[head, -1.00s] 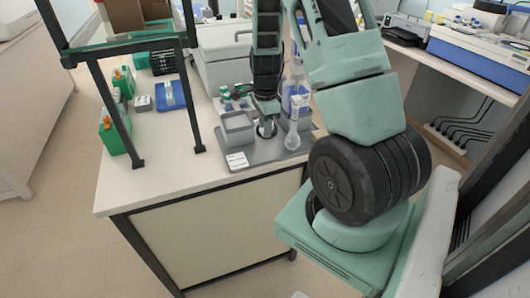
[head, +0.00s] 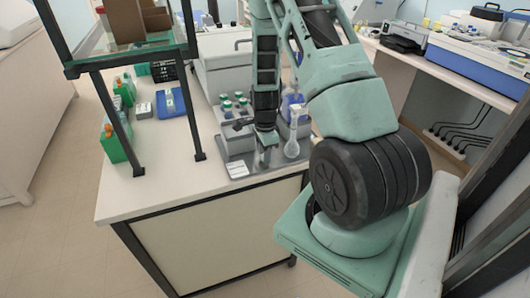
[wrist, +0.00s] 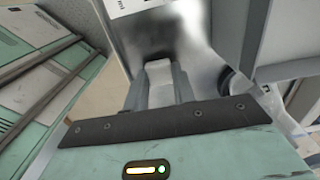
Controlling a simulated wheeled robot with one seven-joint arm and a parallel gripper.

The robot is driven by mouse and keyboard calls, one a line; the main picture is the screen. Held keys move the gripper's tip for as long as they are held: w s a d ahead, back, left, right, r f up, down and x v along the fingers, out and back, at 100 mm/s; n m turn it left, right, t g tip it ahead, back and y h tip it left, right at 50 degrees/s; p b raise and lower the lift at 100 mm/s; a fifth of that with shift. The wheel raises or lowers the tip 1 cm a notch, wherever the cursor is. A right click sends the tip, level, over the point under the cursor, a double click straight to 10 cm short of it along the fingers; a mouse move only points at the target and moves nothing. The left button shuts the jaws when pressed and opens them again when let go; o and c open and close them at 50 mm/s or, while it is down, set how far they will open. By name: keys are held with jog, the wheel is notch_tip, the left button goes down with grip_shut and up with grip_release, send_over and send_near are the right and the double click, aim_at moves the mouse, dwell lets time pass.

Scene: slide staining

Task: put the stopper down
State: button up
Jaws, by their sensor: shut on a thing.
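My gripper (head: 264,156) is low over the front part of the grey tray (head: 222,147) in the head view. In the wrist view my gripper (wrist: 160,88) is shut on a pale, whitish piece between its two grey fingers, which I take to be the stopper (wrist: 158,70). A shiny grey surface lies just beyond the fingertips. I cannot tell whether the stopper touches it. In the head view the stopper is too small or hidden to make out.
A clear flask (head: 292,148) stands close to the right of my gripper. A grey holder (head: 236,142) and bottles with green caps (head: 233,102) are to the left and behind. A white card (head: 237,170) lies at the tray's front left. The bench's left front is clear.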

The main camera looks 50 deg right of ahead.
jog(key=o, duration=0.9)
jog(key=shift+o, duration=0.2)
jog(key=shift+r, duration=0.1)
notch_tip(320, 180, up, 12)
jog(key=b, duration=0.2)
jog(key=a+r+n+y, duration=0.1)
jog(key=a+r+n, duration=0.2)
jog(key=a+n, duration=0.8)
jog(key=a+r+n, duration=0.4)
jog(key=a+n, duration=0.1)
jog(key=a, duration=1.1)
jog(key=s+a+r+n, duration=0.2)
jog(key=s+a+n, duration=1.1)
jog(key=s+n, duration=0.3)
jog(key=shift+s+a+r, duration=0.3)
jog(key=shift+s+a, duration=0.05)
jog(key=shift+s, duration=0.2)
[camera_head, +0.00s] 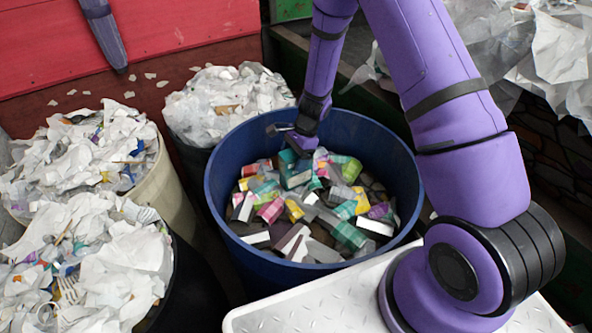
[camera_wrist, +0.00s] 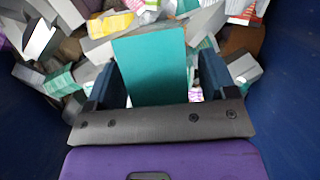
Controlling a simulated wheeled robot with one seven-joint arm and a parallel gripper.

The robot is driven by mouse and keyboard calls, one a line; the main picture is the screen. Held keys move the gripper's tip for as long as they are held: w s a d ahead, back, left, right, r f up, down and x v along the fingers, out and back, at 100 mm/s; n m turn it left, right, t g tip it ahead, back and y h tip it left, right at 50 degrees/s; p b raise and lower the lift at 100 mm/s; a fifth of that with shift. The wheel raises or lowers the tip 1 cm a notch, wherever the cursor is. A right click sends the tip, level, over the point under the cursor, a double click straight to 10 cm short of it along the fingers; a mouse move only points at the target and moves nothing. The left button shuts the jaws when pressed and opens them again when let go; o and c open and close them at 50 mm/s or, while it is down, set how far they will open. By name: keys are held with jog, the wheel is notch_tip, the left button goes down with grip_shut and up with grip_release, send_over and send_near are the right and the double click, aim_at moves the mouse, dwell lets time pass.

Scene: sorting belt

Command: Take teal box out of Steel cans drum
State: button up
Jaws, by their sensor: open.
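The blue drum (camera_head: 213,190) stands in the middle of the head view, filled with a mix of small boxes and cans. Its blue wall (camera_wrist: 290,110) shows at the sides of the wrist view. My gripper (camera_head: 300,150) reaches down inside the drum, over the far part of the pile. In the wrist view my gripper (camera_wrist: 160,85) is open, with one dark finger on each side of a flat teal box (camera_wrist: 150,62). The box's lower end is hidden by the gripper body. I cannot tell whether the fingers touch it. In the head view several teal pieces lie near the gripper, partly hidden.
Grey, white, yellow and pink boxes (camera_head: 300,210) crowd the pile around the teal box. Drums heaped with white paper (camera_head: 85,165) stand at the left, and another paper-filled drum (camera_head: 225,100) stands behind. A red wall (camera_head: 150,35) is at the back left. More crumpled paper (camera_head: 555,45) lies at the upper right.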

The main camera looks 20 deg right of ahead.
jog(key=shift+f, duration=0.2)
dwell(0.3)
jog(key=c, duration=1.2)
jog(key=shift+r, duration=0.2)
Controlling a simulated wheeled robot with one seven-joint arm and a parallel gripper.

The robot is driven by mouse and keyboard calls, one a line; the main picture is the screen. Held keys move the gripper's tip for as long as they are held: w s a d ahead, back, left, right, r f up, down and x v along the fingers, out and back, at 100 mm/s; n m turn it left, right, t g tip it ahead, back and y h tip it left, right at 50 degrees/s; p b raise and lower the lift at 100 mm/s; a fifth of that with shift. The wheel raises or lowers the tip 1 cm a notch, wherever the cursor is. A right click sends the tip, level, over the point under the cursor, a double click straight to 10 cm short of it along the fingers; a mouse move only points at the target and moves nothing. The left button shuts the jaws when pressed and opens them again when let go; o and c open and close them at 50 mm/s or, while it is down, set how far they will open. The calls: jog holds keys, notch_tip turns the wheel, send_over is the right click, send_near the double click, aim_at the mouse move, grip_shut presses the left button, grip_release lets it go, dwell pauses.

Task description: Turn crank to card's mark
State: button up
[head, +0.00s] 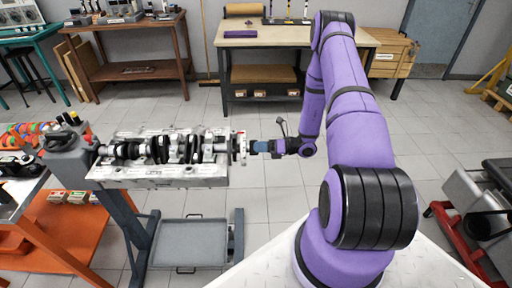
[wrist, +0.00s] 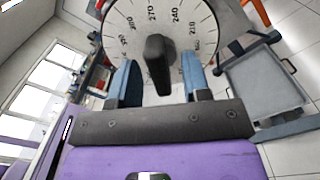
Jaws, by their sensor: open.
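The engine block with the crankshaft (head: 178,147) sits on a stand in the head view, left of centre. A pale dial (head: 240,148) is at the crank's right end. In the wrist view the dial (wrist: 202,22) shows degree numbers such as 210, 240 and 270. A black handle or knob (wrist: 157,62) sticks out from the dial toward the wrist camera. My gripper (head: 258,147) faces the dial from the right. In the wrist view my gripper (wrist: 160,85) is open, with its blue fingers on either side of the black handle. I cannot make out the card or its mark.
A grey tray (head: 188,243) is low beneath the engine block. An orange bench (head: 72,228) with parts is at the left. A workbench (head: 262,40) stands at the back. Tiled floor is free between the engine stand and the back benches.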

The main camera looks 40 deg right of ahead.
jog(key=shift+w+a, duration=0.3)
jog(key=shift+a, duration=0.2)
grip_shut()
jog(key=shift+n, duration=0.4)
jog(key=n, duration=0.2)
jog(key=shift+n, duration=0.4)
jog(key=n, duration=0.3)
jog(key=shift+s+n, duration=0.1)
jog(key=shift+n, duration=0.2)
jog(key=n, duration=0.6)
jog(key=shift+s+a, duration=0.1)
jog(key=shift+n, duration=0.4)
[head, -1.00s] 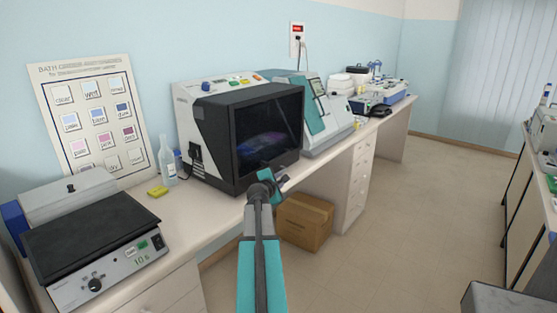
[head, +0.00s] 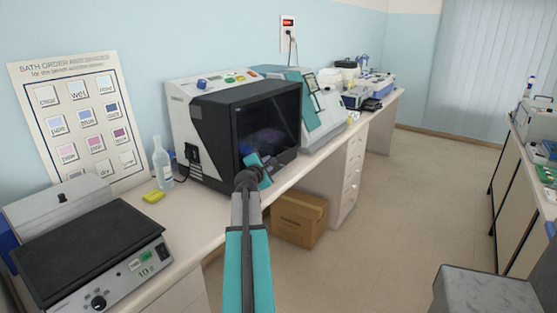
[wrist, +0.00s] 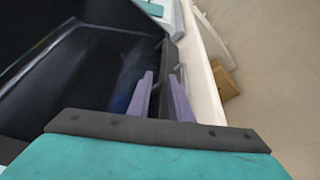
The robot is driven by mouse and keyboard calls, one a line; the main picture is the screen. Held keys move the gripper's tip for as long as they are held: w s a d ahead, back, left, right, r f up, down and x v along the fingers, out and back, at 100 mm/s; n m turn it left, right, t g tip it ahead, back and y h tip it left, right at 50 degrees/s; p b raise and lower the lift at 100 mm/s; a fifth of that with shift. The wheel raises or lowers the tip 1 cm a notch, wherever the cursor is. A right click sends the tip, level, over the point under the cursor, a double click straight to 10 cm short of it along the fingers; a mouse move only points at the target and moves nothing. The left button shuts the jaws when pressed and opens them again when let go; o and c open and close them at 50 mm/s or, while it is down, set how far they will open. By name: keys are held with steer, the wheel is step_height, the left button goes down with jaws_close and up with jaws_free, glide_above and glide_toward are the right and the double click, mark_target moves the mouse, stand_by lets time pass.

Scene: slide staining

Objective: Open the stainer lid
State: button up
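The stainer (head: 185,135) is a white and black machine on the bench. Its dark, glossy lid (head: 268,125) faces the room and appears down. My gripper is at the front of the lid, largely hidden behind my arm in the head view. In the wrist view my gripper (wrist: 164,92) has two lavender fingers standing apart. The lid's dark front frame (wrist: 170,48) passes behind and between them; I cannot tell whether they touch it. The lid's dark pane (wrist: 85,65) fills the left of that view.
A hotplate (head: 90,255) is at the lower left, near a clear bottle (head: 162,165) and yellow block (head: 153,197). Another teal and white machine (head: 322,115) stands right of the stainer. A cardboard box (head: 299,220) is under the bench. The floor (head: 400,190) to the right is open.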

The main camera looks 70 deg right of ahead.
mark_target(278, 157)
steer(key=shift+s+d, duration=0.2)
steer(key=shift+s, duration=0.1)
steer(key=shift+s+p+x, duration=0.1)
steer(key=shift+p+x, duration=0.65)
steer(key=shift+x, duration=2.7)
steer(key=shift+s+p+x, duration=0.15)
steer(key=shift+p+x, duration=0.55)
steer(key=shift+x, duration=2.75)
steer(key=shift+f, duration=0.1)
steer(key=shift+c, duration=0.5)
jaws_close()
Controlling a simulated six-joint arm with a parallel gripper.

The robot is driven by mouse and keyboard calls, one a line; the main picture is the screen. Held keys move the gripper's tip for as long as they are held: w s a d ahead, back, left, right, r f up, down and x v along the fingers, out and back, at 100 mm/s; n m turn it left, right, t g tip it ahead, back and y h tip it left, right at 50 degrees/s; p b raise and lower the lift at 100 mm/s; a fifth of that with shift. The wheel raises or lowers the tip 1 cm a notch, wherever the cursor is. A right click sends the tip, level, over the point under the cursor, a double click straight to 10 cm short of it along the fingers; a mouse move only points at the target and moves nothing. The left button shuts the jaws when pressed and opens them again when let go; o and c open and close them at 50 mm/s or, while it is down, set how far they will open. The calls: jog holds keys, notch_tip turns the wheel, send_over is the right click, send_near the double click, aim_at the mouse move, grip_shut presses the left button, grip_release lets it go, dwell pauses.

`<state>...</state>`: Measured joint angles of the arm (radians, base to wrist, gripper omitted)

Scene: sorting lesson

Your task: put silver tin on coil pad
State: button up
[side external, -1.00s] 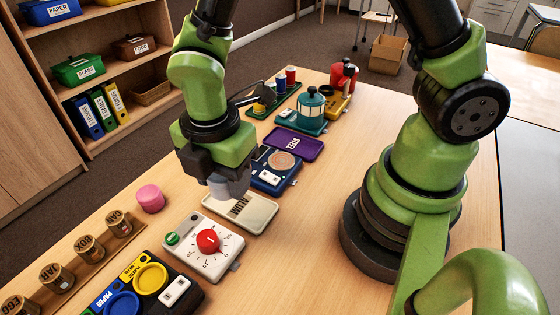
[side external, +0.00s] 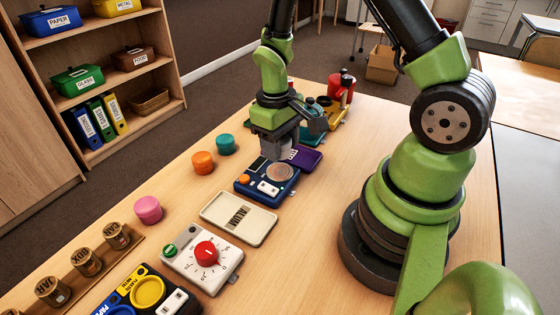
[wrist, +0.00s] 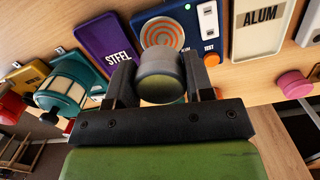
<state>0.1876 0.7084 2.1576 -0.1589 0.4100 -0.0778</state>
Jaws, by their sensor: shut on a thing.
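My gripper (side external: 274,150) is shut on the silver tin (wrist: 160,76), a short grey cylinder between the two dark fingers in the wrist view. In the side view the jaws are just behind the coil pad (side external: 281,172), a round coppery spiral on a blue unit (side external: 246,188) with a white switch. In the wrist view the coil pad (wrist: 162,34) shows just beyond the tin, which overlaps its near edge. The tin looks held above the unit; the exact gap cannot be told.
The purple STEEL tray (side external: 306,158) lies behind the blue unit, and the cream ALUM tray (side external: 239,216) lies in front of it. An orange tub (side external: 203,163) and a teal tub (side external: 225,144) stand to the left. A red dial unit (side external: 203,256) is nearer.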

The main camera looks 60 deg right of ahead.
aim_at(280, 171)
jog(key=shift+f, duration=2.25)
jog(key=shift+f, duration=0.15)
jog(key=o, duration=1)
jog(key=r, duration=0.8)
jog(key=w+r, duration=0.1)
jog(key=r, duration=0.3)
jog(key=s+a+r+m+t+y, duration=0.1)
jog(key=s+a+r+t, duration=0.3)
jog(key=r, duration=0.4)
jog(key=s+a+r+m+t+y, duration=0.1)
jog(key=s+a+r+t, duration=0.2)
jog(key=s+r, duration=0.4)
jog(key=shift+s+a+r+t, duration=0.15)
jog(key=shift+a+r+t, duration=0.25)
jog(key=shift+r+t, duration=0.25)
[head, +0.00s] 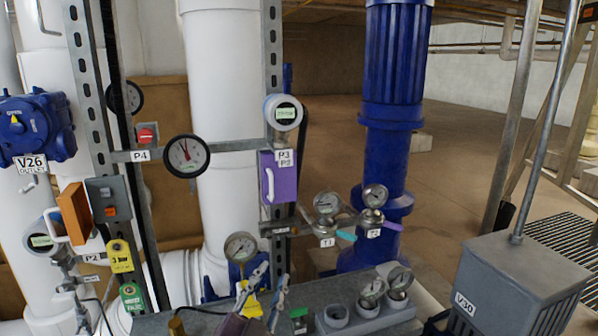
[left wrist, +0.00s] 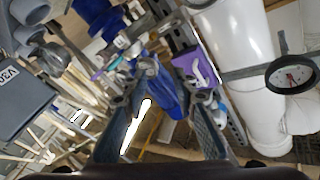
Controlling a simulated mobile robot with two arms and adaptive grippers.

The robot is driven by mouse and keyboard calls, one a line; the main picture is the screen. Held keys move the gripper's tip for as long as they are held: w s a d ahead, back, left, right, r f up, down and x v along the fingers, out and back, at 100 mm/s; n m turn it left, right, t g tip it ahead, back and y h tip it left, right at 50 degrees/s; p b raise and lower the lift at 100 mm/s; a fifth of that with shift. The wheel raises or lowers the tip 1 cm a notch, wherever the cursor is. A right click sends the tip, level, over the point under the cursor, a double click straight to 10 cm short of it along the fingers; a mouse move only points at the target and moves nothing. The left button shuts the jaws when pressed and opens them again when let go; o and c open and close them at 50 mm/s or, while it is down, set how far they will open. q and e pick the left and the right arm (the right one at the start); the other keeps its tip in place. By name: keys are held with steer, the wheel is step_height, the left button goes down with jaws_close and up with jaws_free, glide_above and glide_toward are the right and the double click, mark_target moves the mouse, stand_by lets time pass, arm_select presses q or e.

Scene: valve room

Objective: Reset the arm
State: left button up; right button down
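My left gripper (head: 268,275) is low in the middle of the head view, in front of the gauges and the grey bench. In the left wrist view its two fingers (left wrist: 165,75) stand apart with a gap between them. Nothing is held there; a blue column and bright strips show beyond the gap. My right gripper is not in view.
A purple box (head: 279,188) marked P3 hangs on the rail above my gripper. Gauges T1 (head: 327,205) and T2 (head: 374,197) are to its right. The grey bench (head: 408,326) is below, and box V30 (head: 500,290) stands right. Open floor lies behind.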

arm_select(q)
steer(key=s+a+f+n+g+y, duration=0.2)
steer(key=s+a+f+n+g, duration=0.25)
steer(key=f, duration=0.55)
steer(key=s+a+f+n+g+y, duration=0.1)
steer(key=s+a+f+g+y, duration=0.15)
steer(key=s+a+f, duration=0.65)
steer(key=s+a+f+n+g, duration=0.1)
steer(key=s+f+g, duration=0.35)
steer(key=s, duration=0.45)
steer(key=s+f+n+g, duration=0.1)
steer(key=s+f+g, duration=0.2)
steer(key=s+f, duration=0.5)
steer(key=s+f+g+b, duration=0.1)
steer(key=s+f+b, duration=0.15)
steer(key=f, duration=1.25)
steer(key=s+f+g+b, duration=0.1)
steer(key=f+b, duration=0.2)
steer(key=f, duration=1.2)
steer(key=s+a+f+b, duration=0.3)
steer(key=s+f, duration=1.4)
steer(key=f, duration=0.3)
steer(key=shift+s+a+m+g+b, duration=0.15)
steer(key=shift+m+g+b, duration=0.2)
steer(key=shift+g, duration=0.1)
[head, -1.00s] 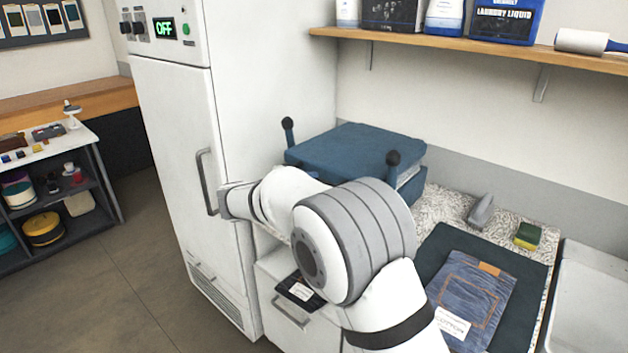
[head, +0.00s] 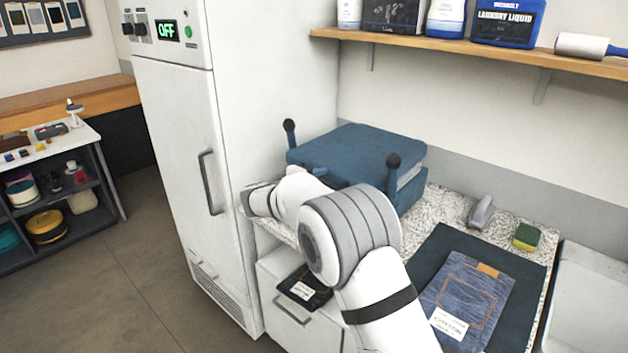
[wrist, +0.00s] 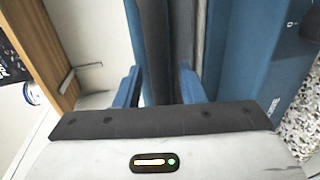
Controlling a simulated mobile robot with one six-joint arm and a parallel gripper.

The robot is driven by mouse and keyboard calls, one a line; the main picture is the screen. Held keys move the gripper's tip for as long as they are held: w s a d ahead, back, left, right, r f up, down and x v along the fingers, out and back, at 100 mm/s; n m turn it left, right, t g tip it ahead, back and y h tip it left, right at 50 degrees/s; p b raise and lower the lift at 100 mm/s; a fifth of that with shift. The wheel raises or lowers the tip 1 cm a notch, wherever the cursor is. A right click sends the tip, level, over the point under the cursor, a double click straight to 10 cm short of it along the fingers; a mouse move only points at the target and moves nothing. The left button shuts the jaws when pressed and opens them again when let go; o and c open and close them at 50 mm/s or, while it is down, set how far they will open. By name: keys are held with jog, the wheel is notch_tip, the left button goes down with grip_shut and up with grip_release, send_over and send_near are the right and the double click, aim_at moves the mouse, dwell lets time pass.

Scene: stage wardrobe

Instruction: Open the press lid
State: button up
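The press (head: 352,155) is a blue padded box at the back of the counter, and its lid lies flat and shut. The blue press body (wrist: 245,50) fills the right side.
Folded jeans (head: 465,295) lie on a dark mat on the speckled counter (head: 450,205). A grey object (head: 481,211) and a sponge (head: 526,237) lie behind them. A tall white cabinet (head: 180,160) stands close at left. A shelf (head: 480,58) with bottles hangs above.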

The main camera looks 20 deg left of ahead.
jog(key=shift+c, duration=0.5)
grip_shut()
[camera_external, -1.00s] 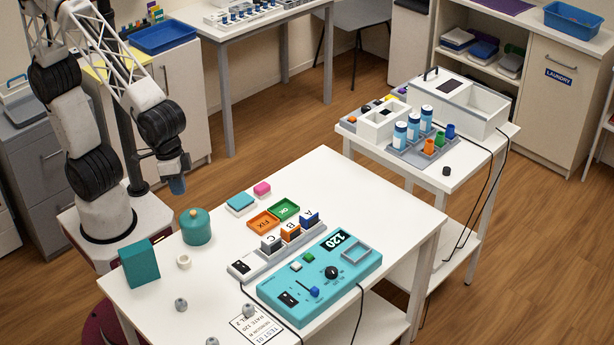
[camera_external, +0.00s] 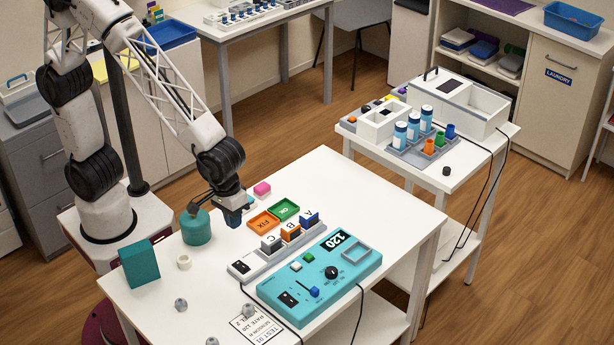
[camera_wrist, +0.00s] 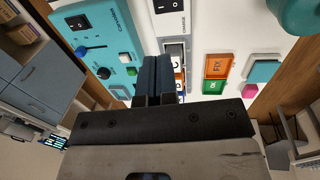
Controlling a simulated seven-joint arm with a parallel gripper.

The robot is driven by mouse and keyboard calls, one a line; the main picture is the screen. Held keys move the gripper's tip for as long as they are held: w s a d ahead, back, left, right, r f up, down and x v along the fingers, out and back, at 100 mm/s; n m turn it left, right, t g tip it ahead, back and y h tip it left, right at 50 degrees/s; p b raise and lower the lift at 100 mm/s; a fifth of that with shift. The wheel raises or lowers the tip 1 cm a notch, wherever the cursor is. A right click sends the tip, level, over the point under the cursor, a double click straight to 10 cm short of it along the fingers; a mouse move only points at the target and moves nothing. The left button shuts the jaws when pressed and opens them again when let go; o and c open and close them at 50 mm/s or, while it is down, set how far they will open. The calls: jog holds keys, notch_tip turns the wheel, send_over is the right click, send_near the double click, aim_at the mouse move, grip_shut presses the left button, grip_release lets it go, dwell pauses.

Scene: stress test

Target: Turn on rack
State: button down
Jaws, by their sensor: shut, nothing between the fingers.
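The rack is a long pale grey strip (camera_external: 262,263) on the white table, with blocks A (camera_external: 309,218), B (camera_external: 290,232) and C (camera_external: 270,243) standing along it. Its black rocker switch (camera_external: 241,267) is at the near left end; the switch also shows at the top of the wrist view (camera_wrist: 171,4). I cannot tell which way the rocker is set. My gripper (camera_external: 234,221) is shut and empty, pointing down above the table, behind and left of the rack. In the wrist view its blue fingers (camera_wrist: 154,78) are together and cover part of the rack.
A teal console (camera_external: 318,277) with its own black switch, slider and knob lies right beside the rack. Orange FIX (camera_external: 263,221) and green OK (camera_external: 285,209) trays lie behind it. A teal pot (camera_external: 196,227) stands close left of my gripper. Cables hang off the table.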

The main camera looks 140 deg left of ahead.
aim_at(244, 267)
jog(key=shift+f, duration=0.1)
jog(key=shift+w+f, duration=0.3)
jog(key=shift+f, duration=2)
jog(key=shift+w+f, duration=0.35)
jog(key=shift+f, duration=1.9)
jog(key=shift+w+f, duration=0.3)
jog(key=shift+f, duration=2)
+ + + + +
-- What you will do --
From the data above, show each line that contains "sorting".

-- Output of the exercise --
Scene: sorting belt
Scene: sorting lesson

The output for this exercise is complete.